Built into the migration process at the specification level are steps to reconcile the migrated data at predetermined points during the migration. These checks verify that no data has been lost or gained during each step of an iteration and enable any anomalies to be spotted early and their cause ascertained with minimal loss of time.



Usually written independently from the migration, the specifications for the reconciliation programs used to validate the end-to-end migration process are designed once the target data has been mapped and is more or less static. These routines count like-for-like entities on the legacy system and target system and ensure that the correct volumes of data from legacy have migrated successfully to the target and thus build business confidence.

6.2.5 Iterations

These are the execution of the migration process, which may or may not include new cuts of legacy data.

The refinement of the migration code i.e. increases data volume and decrease exceptions through:

• Continual identification of data cleanse issues

• Confirmation of parameter settings and parameter translations

• Identification of any migration merge issues

• Reconciliation

From our experience the majority of the data will conform to the migration rules and as such take a minimal effort to migrate ("80/20 rule"). The remaining data, however, is often highly complex with many anomalies and deviations and so will take up the majority of the development time.

6.2.6 Data Cleanse

This activity is required to ensure that legacy system data conforms to the rules of data migration. The activities include manual or automatic updates to legacy data. This is an ongoing activity, as while the legacy systems are active there is the potential to reintroduce data cleanse issues.

6.2.7 Cleansing Strategyneed to write an overview about this

• Legacy - Pre Migration

• During migration (not advised as this makes reconciliation very difficult)

• Target - Post Migration (either manual or via data fix)

• Ad Hoc Reporting - Ongoing



6.3 Testing POC

Testing POC refers to ‘Proof of Concept for Testing phase’. This will include development of atleast one test approach and test script for all types of migration that are in testing scope. Eg. For fields that have to undergo automated testing, Scripts are written which bring data of the field from the source database and the data from the corresponding field of the target database into one and compares between the data fetched from the two databases.

If this POC is found to be working satisfactorily and is also approved by the customer then this becomes the model approach based on which test approaches and test scripts are developed for all the fields to be validated.

6.3.1 Test Strategizing

It defines the Process of testing, the Scope of testing, estimated effort and also the Timelines of the testing process. The strategy document is created based on the requirement of data migration. The document is submitted for customer signoff.

6.3.2 Test Planning (Test approach)

The test planning phase deals with the creation of a test approach for each field. This includes developing approach for both automated testing and manual testing at field level.

The different activities include

• Activities during planning of data migration testing.

• Understanding the Requirements.

• Understanding the databases involved.

• Estimating the size of the data that is under the scope of data migration.

• Identifying the 'Entity Relationship' in the existing and the new databases.

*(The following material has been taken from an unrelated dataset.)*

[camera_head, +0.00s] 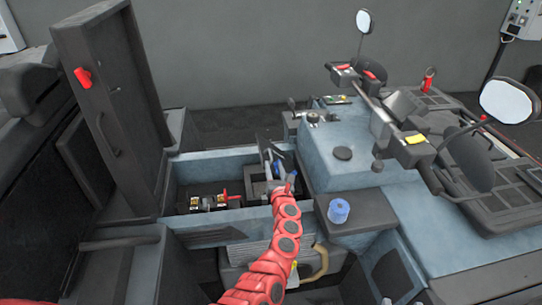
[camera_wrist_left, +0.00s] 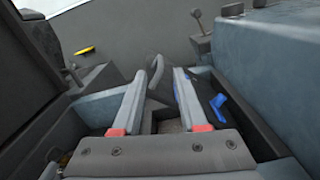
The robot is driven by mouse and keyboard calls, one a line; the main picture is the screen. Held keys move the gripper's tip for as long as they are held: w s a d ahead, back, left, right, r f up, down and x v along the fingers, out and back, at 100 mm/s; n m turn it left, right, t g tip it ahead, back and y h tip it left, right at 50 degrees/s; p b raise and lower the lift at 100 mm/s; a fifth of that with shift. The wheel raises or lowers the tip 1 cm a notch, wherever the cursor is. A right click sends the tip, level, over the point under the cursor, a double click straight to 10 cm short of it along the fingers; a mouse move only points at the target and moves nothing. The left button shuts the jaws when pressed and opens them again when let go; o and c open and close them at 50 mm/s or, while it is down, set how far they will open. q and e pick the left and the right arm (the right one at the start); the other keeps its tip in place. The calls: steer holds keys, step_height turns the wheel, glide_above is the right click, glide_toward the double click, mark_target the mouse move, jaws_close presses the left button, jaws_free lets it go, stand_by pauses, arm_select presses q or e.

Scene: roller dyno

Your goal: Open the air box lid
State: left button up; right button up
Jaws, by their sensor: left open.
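My left gripper (camera_head: 273,162) reaches down into the open compartment of the blue-grey vehicle, over a small dark box (camera_head: 257,188) that looks like the air box. In the left wrist view my left gripper (camera_wrist_left: 159,78) has its two grey fingers apart. A dark, thin, upright piece (camera_wrist_left: 155,68) shows between and beyond the fingertips; it may be the air box lid, and I cannot tell whether they touch it. A square opening (camera_wrist_left: 168,125) shows below it. The gripper and arm hide part of the box. My right gripper is not in view.
A tall black cover (camera_head: 115,100) with a red latch stands upright at the compartment's left. A battery-like part (camera_head: 208,203) with a red terminal sits left of the box. A blue cap (camera_head: 339,211) stands on the ledge right of my arm. Handlebars and mirrors (camera_head: 507,101) rise at right.

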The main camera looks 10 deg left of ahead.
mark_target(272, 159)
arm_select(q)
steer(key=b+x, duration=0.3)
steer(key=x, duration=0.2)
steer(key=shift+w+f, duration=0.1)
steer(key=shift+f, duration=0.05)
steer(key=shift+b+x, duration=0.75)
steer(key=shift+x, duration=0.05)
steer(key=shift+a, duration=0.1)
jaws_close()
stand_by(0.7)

6.3.3 Test Environment Setup

Test environments have to be setup before the test execution phase. Typically this activity is not performed by the QA team. The responsibility of the QA team in this phase is to provide the specifications required for the testing process. Specifications includes details like access rights to be provided on Source and Target databases

6.3.4 Test Execution

Test execution step involves execution of the programs for automated test scripts or execution of test scripts in the case of manual tests. Test approaches are sent to the reviewers before the start of test execution. Typically these reviewers are personnel from client side, and their job is to review the test approach and intimate their comments to the QA team. These review comments (if any), are then incorporated into the test approach and the programs for automated scripts are updated accordingly. During test execution all the test scripts will be executed and their status will be updated.

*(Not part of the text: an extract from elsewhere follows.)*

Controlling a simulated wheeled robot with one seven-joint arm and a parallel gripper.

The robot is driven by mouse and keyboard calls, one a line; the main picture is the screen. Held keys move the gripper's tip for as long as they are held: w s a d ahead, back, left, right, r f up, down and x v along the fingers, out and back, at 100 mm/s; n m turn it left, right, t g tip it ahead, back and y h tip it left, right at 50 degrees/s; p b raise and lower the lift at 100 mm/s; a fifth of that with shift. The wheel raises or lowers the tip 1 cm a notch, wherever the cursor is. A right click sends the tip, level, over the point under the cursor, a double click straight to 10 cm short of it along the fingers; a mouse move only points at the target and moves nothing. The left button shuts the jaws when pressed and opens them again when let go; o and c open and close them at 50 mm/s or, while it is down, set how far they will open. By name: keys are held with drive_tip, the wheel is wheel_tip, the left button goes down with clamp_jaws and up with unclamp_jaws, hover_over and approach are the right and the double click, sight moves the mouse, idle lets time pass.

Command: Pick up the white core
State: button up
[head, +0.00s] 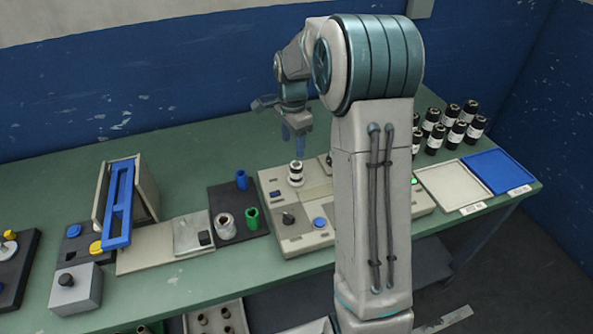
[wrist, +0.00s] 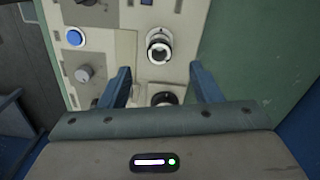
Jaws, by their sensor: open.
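A short white core (head: 225,223) with a dark hollow stands on a black mat left of the beige machine in the head view. A blue core (head: 241,180) and a green core (head: 252,217) stand on the same mat. My gripper (head: 293,130) is open and empty above the machine, to the right of and higher than the white core. In the wrist view its blue fingers (wrist: 161,82) are spread apart over the machine top. The white core on the mat cannot be made out in the wrist view.
The machine carries a black-and-white roll (head: 296,173), also in the wrist view (wrist: 159,46), and a blue button (head: 320,223). A blue-fronted rack (head: 118,205) stands left. Several black bottles and two trays (head: 455,187) are at right. Bare green table lies behind the mat.

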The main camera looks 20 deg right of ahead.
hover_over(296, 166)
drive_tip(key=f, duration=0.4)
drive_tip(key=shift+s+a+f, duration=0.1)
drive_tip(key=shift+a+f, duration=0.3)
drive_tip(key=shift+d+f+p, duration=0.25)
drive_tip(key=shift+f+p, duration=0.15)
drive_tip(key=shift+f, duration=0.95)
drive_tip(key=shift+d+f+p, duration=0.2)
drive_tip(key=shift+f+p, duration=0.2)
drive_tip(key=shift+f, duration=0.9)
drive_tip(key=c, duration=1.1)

6.3.5 Result and Defect Analysis

All test scripts that fail during the test execution phase result in defects. Thus each defect that is reported during the test execution phase is associated with one or more test scripts. This activity ensures that all defects are properly tracked at all times during test execution. This also identifies the test scripts that are candidates of regression testing in subsequent cycles of test execution, if the cycle does not involve full regression. Defect analysis results in a test execution summary report. The objective of this report is to indicate a trend in defect reporting exercise.

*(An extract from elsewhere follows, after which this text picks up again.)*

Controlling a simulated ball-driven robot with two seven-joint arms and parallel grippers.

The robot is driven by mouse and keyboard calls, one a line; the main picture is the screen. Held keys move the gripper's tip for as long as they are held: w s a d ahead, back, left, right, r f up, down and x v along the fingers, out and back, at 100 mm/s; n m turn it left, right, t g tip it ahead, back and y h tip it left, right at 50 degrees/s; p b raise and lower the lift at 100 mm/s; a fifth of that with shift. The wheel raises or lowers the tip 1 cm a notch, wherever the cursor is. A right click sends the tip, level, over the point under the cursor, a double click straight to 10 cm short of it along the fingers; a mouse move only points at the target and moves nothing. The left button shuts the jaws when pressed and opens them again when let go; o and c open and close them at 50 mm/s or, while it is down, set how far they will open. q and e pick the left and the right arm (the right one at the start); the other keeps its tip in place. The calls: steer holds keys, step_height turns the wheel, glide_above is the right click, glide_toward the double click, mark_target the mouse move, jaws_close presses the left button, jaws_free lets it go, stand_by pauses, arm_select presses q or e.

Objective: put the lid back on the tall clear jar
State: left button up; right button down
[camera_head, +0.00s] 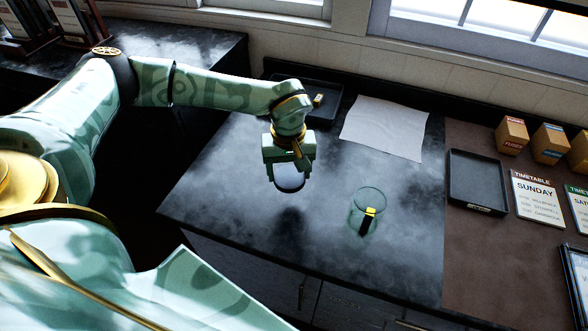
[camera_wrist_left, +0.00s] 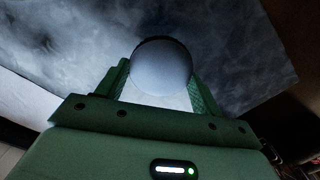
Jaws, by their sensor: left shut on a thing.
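The tall clear jar (camera_head: 356,222) stands upright and open at the top on the dark counter, right of my left gripper. A dark piece with a yellow top (camera_head: 369,213) shows through its glass. My left gripper (camera_head: 289,174) is shut on a round lid (camera_head: 289,184) and holds it above the counter, apart from the jar. In the left wrist view the lid (camera_wrist_left: 162,65) is a smooth pale grey disc between the two green fingers (camera_wrist_left: 160,84). The jar does not show there. My right gripper is not in view.
A dark tray (camera_head: 328,92) with a small yellowish piece lies behind my left gripper. A white sheet (camera_head: 384,128) lies at the back. At right are another black tray (camera_head: 476,182), small boxes (camera_head: 511,135) and a timetable card (camera_head: 537,198). The counter around the jar is clear.

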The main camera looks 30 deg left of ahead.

6.3.6 Manual Testing Techniques

While in manual testing of DWH, we need to start with the counting number of records in the source and target and compare the results.

In cases where the data is set up for the first time from spreadsheets, a manual comparison would be a better option.

The limitation would be the number of records that cannot be compared manually, With the increase in number of records to be compared, the chances of human errors are more. For the data that is being setup from spread sheets, the validation can be done manually. The manual approach is preferred because the data is already available in spreadsheets and the data from the database can be imported to another spreadsheet and comparison can be done. To do the comparison some of the functions (EXACT) available in excel can be used. The drawback in this method would be the limit on number of records that can be imported to Spreadsheets at a time. The records from the database need to be sorted in the same order as in the source spreadsheets, before comparison can be done.



Create the test cases and SQL queries based on the below phases.

Testing can be divided into three phases

Extraction Testing Phase

This testing checks the following:



• Staging data validation

• Extract the data from the Sources (different file formats of data and different data sources)

a. Validation of different formats of the data sources

b. Extract the required data from the source to target

Note: Sources means different types of formats (Text file, Excel file, Mainframe format file, Oracle, DB2, Etc….)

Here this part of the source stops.